Jibe: Pull down and overhaul new sheet on inside jibes. Roll boat.
Leeward Mark: Adjust sail controls for upwind. Release jib furler
line. Gather spinnaker. Finish stowing spinnaker from weather rail.
Sailing the
boat
Upwind
The Melges is most efficient when sailed as flat as possible.
Excessive heel causes leeway which is slow. The skipper must work
the helm and the sail controls to keep the boat at a constant angle
of heel while the crew hikes as hard as possible. In regards to
steering, the Melges should not be pinched unless in heavy air and
flat water. As a rule of thumb, err on the footing side to keep the
boat moving. In light air, the crew weight should be as low and
close together as possible and forward to the shrouds. Promote some
leeward heel in super light air. In medium air, the crew is close
together from the shroud aft and hiking hard. In heavy air the crew
is close together 1' aft of medium air and hiking hard. In light to
medium air, the crew should roll tack hard against the lifeline as
one team. This will maximize the crew weight to gain maximum roll.
Downwind
Like upwind, the Melges should be sailed flat. Crew moves side to
side to keep the boat flat. The weight should be low and forward
while in displacement mode and gradually move aft as the wind
increases to promote planing. In extreme conditions, one or two crew
may move behind the skipper. In light air, sail a hot angle to keep
the boat moving at all times. As the breeze increases, begin to bear
off to sail the puffs as low as possible till the boat slows, then
head up to regain speed. This should be a constant S course. In
planing conditions, sail a hot angle again to promote planing. Once
planing bear off till the boat is about to fall off of the plane and
then head up again to maintain the plane. The extra distance sailed
to plane is easily compensated for by the tremendous gain in speed.

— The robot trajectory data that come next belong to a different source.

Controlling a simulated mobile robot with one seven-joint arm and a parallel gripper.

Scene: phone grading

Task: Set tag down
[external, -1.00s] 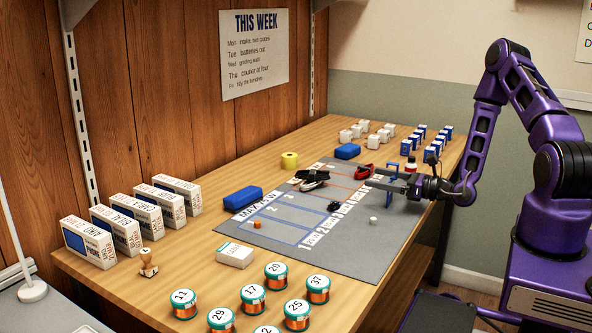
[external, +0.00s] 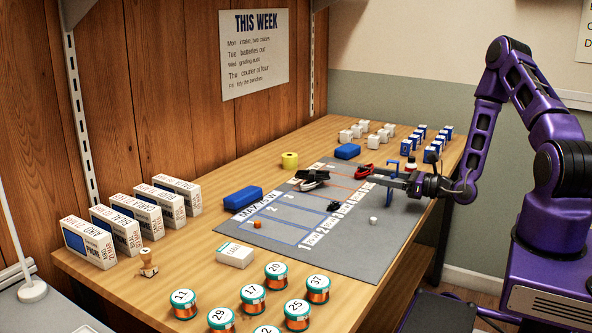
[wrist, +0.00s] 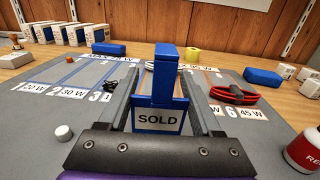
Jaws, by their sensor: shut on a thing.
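The tag is a blue stand with a white plate reading SOLD (wrist: 158,120). In the wrist view it is upright between the two fingers of my gripper (wrist: 162,75), which is shut on it. In the external view my gripper (external: 385,178) is over the far right part of the grey mat (external: 350,247), and a blue part of the tag (external: 393,168) shows beside the fingers. I cannot tell whether its foot touches the mat.
The mat has wattage labels. A red-and-black cable (wrist: 235,94) lies to the right of the fingers, with a red-labelled bottle (wrist: 304,150) nearer. A white cap-like piece (wrist: 63,133) stands to the left.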

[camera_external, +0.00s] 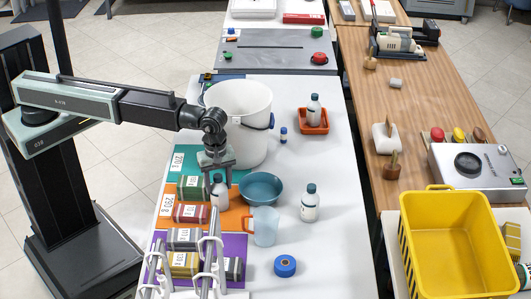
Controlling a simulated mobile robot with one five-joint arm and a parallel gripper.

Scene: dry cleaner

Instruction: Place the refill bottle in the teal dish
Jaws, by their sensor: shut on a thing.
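The teal dish (262,189) is a round, empty-looking bowl on the white table. My gripper (217,172) is just left of the dish, pointing down, shut on a white bottle with a dark top (219,194). The held bottle is upright, beside the dish and not over it; I cannot tell whether its base touches the table. A similar white bottle with a blue-green cap (309,203) stands right of the dish. Another (313,110) stands in an orange-red tray (311,122) farther back. Which one is the refill bottle cannot be told from labels.
A large white bucket (241,110) stands close behind my gripper. A clear pitcher (265,227) is in front of the dish. Labelled bundles (192,214) lie on coloured mats at left, near a metal rack (208,265). Blue tape (285,265) lies in front; the table's right side is mostly clear.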

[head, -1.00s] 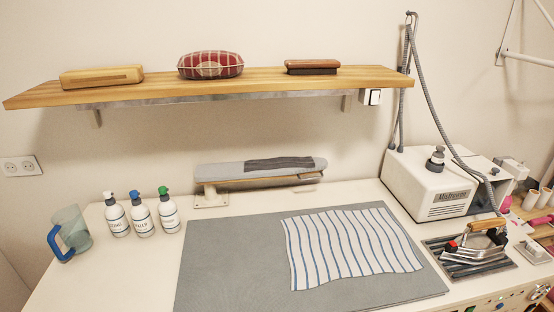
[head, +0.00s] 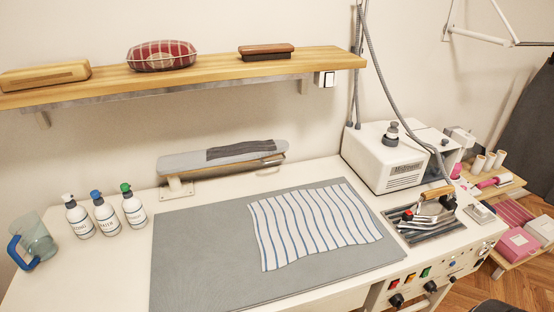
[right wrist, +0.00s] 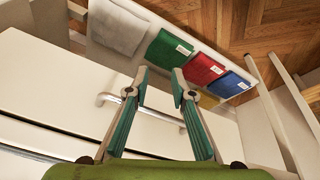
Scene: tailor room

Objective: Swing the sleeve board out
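The sleeve board (head: 190,162) is a narrow grey padded board on a pale mount at the back of the table, lying roughly along the wall. A dark folded cloth (head: 240,149) lies on it. A metal handle (head: 268,170) shows under its right end. My right gripper (right wrist: 158,80) shows in the right wrist view with its two fingers apart and nothing between them. It is away from the sleeve board, facing a white front with a metal bar handle (right wrist: 115,98). My left gripper is not in view.
A striped cloth (head: 315,225) lies on the grey mat (head: 200,255). Several bottles and a blue-handled jug (head: 34,240) stand at left. A white steam unit (head: 385,158) and an iron (head: 432,205) stand at right. A wooden shelf (head: 205,72) hangs above the sleeve board.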

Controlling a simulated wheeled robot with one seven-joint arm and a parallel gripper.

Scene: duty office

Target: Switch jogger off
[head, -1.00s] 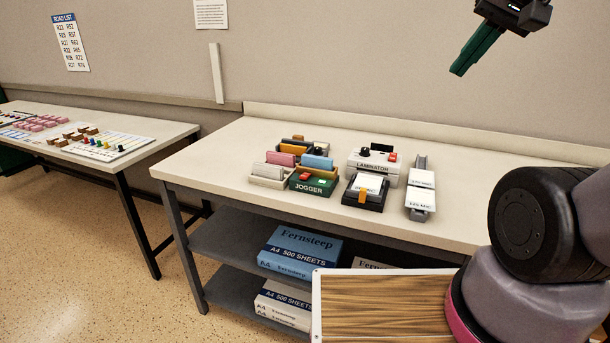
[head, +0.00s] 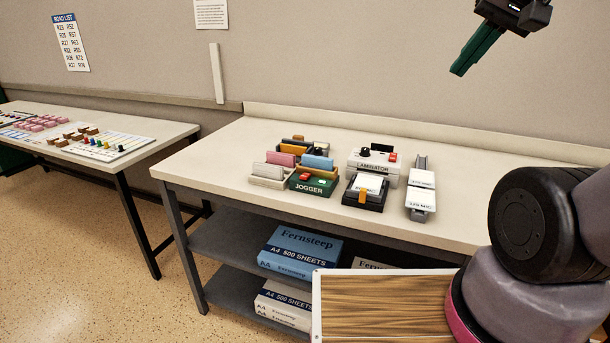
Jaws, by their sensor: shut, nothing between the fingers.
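The jogger (head: 314,186) is a small green unit with a white JOGGER label, standing near the front edge of the bench. A red switch (head: 304,177) shows on its top; I cannot tell its position. A blue piece (head: 317,162) stands upright behind it. My gripper (head: 462,67) is high at the upper right, well above the bench and in front of the wall, far from the jogger. Its green fingers are together and empty, pointing down and left.
Close around the jogger are a grey-white holder (head: 268,174), a white laminator (head: 374,166) with a red switch, a black unit with an orange lever (head: 363,197), and a white-plated device (head: 421,195). The bench's left end (head: 215,160) is clear. Paper packs (head: 299,250) fill the shelf below.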

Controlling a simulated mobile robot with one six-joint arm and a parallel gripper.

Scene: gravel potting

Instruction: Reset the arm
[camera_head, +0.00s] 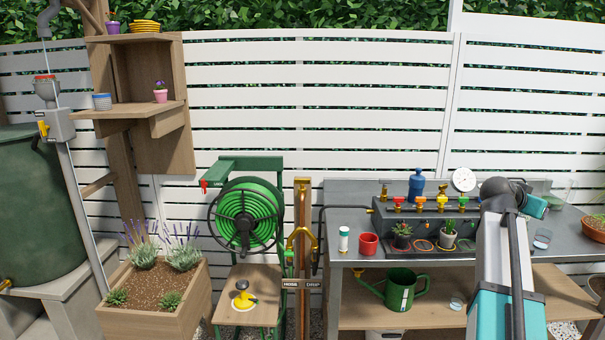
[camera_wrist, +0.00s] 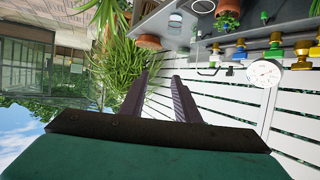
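My arm (camera_head: 500,270) rises from the lower right in the head view, in front of the grey metal bench, with its dark joint above the bench. My gripper (camera_wrist: 164,78) shows in the wrist view as two dark fingers set apart, with white fence slats between them and nothing held. The fingers cannot be made out in the head view. The wrist view is turned over, with the bench along its top edge.
On the bench (camera_head: 345,215) stand a red cup (camera_head: 369,244), a white tube (camera_head: 343,240), a blue bottle (camera_head: 416,185) and a black tray with small potted plants (camera_head: 448,233). A green watering can (camera_head: 400,291) is on the lower shelf. A terracotta pot (camera_head: 593,230) is at right.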

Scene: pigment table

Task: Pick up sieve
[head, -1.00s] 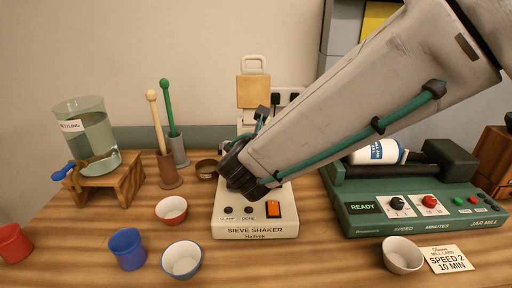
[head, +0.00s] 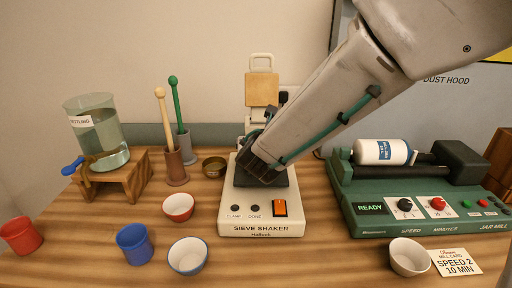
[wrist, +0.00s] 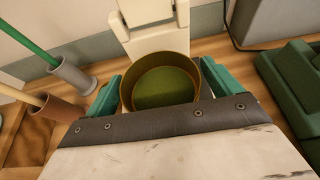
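The sieve, a round brass-coloured pan with an olive inside (wrist: 160,88), shows in the wrist view in front of the cream upright of the sieve shaker. The cream sieve shaker (head: 261,228) stands mid-table in the head view. My gripper (head: 263,172) is over the shaker's top and hides the sieve there. In the wrist view my gripper's (wrist: 160,85) two green fingers lie on either side of the sieve, very close to its wall. I cannot tell whether they press on it.
A small brass dish (head: 214,167) sits left of the shaker. Two pestle holders (head: 176,167) and a settling jar (head: 98,133) are further left. Red, blue and white cups (head: 188,257) lie in front. The green jar mill (head: 425,210) stands to the right.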

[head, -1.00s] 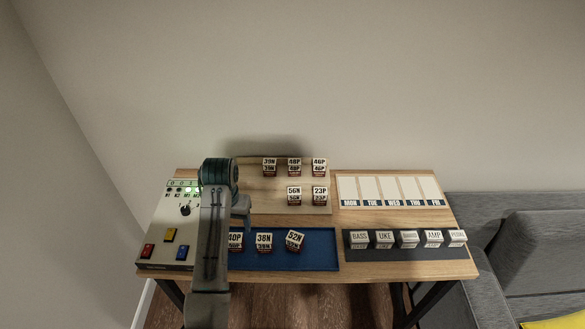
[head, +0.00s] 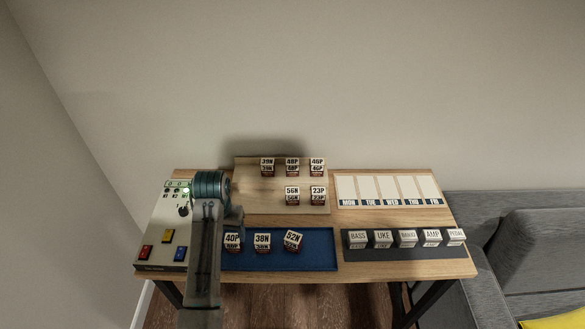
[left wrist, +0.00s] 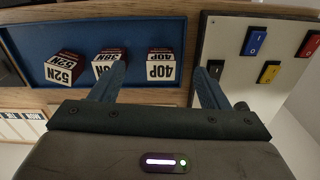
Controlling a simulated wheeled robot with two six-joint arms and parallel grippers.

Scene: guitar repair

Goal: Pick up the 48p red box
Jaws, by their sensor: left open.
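Small boxes with white label faces and dark red lower parts stand on the table. The middle box of the back row on the wooden board (head: 292,166) seems to read 48P (head: 292,162), but the print is small. A box reading 40P (head: 233,240) stands at the left of the blue tray (head: 322,262); it also shows in the left wrist view (left wrist: 161,66). My left gripper (left wrist: 160,84) is open and empty, its blue fingers spread, with the 40P box seen beyond the gap. In the head view my left gripper (head: 236,213) is above the table, left of the board.
Other boxes on the board are 39N (head: 267,166), 46P (head: 317,166), 56N (head: 292,195) and 23P (head: 318,195). A button panel (head: 160,222) is at left. A weekday chart (head: 388,188) and a dark tray (head: 410,250) of labelled blocks are at right.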

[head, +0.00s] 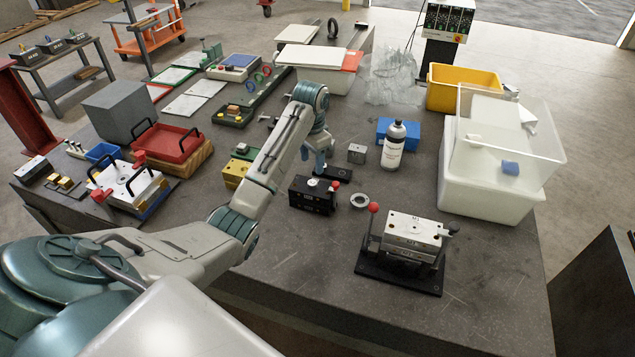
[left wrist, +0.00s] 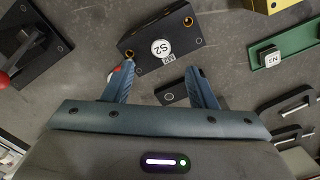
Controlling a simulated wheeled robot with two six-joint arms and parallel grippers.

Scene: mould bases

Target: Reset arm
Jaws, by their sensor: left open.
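My left arm reaches in from the left in the head view, and its gripper (head: 318,168) hangs low over the middle of the table. In the left wrist view the two fingers of my left gripper (left wrist: 163,78) stand apart with nothing held between them. A black block (left wrist: 172,28) with a round white S2 label lies just beyond the fingertips; it also shows in the head view (head: 312,197). A small dark plate (left wrist: 178,95) lies beneath the gap between the fingers. My right gripper is not in view.
A white mould block (head: 413,230) sits on a black stand with a red-knobbed lever. A white bottle (head: 394,148), a clear bin (head: 510,140) and a yellow bin (head: 462,88) stand to the right. A red tray (head: 166,142) is at left.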

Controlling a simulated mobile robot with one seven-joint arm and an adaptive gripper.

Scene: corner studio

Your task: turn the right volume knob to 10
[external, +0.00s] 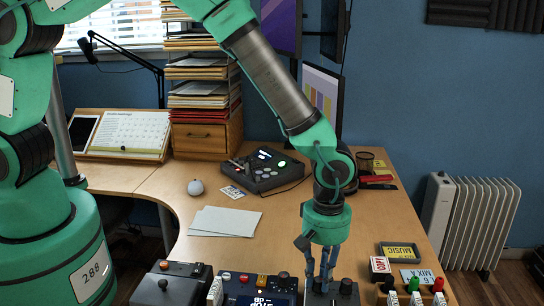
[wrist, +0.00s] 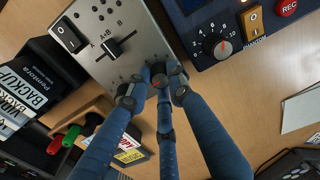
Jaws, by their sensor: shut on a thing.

In light to medium air, the crew should roll jibe just as roll
tacking upwind.
Spinnaker
sets, gybes, douses
Jibing
There are two type of jibes possible with asymmetrical spinnakers,
the inside jibe and the outside jibe. The inside jibe is used in
medium air and maximum roll jibe conditions and the outside jibe is
used in super light conditions and as soon as the water begins to
whitecap. The only difference in set up is the sheets need to be
long enough to run around outside and in how the tack line is
attached. For inside jibes, run the tack line from the pole, over
the lazy spinnaker sheet, to the clew of the spinnaker. For outside
jibes, simply run the tack line under the lazy spinnaker sheet.
After that both jibes are the same, ease the sheet and trim the new
one as rapidly as possible.
Sets
There are two types of sets, in front of the shrouds and aft of the
shrouds. They are determined by the type of douse. If a windward or
Mexican douse is used the sail is set in front of the shrouds. This
is also the preferred setting method for the first set of the race.
If a leeward douse is used, then the spinnaker is set aft and around
the shrouds.
Dousing
There are three types of douses, the windward, the Mexican, and the
leeward douse. The windward douse is used to douse the spinnaker on
the port side when approaching the mark on port to be rounded on
port. Well before the mark sail straight downwind and release the
sheet while pulling the weather sheet around the headstay and into
the boat. Release the halyard, then the pole, then the tack line and
stow the spinnaker. The Mexican douse is used to douse the spinnaker
on the port side when approaching the mark on starboard to be
rounded on port. Overstand the mark slightly so when two boat
lengths away you can bear off and jibe. As you are jibing the boat,
trim the spinnaker in tight on the port side and do not jibe the
spinnaker. As the sail backs into the rig, release the halyard and
drop the sail onto the deck. Release the pole and the tack line and
stow the spinnaker. The leeward douse is used to douse the spinnaker
on the port side when approaching the gate on starboard to be
rounded to starboard. Bear off and overtrim the sheet and keep it
in. Grab the foot and ease the halyard and gather the spinnaker
behind the shrouds,then release the pole, then the tack line and
stow.
Sail Care
After each use,
wash the sails with fresh water and dry thoroughly. Roll the
mainsail from the head down while keeping the battens parallel. If
the main will not be used for a while, release the batten tension.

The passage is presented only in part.